Make sure you secure your whole infrastructure
May 17th, 2008 by Micheal
I was recently hired to do a penetration test on a company’s website. While I can’t really give specifics on the penetration test or the company for obvious reasons, there is something I’ve noticed time and time again.
Any good auditor knows that it is human nature to think that if it isn’t important to you, it isn’t important to an attacker. Dead wrong.
One man’s trash is another man’s treasure.
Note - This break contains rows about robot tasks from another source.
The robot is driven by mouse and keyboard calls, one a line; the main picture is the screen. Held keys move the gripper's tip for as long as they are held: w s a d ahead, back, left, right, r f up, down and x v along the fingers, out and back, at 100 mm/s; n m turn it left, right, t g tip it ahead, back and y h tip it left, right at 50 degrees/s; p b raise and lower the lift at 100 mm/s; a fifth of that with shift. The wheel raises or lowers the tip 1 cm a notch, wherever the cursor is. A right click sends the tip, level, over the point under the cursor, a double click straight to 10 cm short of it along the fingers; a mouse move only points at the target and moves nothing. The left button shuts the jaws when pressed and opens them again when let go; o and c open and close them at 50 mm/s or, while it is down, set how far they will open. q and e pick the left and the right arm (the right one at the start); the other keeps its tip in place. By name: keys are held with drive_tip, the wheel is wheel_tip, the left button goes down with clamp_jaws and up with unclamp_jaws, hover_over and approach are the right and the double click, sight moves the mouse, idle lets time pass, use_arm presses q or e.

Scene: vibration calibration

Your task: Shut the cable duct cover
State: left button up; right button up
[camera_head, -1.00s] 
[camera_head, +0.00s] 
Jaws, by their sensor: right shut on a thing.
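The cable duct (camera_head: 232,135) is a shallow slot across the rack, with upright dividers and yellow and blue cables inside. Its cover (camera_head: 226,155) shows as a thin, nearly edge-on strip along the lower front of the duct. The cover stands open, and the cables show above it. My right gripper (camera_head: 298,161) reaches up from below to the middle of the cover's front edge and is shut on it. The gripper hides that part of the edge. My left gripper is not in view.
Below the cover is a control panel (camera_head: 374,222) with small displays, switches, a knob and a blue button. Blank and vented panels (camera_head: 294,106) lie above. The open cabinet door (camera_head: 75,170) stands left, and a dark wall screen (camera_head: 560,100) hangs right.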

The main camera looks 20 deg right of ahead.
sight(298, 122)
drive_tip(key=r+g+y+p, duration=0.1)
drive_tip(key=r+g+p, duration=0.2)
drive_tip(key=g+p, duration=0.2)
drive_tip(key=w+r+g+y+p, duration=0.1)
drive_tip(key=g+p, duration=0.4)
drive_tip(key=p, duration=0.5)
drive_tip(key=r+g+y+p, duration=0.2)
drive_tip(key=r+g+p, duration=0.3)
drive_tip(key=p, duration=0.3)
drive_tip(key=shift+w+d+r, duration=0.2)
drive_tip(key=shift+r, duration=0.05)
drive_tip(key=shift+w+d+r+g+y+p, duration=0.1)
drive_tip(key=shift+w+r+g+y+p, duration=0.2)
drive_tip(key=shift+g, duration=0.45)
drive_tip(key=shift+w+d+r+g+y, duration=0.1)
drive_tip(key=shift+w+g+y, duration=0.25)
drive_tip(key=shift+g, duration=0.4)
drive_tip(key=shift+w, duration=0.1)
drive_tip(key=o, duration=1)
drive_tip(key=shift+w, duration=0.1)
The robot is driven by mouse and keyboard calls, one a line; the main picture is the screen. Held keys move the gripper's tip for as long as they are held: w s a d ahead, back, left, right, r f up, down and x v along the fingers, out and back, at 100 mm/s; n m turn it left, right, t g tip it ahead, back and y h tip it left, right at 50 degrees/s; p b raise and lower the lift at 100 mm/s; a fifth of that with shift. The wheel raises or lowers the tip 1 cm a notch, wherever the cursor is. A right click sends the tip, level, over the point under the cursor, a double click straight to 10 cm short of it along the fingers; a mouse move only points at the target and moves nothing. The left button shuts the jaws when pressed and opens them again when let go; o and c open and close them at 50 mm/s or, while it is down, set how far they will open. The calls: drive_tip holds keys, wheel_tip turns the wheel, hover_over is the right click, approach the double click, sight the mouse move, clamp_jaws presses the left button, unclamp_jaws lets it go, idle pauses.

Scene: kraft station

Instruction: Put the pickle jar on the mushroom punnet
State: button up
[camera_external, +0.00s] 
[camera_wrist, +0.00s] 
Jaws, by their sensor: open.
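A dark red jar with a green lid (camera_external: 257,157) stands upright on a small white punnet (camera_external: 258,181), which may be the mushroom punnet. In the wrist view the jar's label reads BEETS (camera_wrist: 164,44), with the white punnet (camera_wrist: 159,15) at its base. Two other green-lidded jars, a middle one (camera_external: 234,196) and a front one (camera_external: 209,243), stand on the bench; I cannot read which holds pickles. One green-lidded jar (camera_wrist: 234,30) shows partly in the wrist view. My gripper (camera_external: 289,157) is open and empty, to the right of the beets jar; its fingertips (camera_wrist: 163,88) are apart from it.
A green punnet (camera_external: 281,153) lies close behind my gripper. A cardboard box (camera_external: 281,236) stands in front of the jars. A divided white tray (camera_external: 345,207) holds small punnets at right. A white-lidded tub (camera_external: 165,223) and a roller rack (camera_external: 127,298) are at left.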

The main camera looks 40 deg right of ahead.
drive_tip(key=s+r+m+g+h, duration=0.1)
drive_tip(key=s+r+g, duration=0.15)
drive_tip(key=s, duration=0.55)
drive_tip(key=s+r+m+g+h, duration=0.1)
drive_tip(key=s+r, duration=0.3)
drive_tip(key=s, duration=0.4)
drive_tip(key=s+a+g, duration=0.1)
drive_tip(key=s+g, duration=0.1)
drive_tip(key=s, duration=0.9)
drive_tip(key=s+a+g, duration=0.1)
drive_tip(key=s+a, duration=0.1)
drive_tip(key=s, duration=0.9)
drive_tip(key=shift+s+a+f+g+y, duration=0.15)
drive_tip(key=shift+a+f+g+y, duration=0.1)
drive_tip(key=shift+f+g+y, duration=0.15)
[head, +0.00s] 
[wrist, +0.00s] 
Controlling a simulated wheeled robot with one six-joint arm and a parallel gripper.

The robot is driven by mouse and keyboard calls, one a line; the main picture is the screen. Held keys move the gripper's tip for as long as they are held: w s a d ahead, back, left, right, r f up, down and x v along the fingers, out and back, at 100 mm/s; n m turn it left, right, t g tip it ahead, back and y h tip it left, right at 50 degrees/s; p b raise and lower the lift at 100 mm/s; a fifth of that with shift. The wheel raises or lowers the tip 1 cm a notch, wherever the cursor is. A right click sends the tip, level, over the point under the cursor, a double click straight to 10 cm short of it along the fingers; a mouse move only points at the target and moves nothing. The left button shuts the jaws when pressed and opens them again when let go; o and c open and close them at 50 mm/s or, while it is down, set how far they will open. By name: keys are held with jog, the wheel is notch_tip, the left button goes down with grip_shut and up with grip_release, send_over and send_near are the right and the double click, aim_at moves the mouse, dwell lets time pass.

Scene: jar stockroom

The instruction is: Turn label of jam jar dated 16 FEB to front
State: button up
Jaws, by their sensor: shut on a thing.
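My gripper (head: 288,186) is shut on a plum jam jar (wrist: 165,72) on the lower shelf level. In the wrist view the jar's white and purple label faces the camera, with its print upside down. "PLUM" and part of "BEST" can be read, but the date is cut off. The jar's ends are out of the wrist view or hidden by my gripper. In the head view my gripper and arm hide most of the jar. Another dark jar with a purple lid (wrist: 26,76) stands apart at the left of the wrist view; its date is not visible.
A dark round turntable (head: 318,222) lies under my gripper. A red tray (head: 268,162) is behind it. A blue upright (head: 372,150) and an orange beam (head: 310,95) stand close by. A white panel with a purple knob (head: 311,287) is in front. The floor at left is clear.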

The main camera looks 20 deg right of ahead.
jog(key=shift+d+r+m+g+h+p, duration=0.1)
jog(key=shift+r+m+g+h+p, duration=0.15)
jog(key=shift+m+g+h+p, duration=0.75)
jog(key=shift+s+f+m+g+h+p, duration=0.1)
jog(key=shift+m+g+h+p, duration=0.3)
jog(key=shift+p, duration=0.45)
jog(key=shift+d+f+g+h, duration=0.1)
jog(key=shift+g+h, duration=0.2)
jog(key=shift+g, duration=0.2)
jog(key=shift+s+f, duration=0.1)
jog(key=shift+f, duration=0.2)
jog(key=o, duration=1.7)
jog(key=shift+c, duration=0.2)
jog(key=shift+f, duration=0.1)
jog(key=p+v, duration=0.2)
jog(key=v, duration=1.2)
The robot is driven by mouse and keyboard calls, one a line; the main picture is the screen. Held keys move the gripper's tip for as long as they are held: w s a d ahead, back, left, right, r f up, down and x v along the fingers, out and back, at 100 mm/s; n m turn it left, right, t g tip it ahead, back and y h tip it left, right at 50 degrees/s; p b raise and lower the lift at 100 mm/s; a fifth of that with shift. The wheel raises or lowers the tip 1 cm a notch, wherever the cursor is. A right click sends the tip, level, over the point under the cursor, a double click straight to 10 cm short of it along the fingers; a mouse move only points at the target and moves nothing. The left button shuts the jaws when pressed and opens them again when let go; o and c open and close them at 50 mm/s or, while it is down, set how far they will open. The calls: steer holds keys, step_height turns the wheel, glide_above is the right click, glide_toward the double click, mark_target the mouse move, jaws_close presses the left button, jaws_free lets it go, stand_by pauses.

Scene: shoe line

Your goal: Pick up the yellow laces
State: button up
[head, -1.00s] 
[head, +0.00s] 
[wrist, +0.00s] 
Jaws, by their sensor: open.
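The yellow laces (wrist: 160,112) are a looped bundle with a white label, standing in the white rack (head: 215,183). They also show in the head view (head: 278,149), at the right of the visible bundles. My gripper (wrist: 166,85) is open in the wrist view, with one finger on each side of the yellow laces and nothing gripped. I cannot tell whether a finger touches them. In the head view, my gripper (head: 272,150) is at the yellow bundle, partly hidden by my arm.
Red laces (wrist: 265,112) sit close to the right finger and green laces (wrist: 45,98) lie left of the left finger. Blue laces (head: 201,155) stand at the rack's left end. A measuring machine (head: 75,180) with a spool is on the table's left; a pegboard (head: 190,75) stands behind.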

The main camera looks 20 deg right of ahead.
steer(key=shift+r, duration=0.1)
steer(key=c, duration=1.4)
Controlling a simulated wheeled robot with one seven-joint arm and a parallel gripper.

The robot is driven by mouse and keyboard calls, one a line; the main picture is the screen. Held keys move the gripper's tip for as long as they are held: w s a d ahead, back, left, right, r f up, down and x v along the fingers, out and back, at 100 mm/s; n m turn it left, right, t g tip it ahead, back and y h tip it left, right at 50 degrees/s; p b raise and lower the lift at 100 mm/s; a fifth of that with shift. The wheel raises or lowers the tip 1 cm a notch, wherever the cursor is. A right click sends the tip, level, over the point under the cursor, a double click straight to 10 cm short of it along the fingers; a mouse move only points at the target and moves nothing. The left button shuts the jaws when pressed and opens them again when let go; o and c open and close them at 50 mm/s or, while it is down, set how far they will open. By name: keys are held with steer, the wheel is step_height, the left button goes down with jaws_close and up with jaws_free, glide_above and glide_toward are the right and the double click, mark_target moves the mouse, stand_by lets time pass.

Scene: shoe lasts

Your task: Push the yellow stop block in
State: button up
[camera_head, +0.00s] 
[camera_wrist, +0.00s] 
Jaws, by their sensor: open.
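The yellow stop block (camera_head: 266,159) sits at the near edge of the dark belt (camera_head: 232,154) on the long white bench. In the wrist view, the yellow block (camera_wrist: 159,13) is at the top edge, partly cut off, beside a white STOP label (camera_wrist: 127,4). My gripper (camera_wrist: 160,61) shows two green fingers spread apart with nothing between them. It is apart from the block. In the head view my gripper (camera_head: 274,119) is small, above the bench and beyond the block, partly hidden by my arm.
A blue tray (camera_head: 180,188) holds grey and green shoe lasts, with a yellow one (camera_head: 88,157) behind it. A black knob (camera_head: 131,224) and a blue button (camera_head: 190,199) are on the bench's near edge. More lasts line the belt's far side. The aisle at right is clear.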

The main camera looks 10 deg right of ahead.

While in this particular case it wasn’t the company’s fault, but rather a company they outsourced to, the fact remains that neglecting components of your network that you may think are less important means that it will be more likely that your enemy will find them. The bad guys go for the low hanging fruit, the easiest targets. A misconfiguration or lack of updates to a “non-critical” component of your network is all it will take a pen tester such as myself to get in to that device and get to the rest of your network. You hope that I find them before the bad guys do. And just because it is something that is seemingly insignificant that doesn’t mean an attacker won’t use it to attack you. Your own network attacking itself. Has a nice ring to it, doesn’t it? Let’s hope for your sake it doesn’t.
Another problem is that unfortunately many people are under the false assumption that an attacker won’t want to compromise their servers and their networks. “There’s nothing here for them” is something I hear time and time again. Just because you don’t think you have any critical information doesn’t mean you don’t, nor does it mean that an attacker won’t want to compromise your network. People need to get out of the mindset of thinking that there’s nothing there for an attacker. There is always something there for an attacker. Whether it is recording VoIP phone calls or using your network to leapfrog to another networks and make you look like the attacker, there is always a reason for an attacker to want to compromise your network.
I mentioned misconfigurations above. Something we all see is “patch patch patch” which is exactly what you need to be doing. Software will always have bugs. Software will always have security holes. But one thing I do not see as often is making sure you have configured things correctly. You can have the best software in the world but if you don’t configure it correctly, it will be just as bad, if not worse, as poorly written software.
Moral of the story? Double-check all pieces of your network, not just the most important parts, because when you least expect it, the wrong person will find that lowly hanging fruit.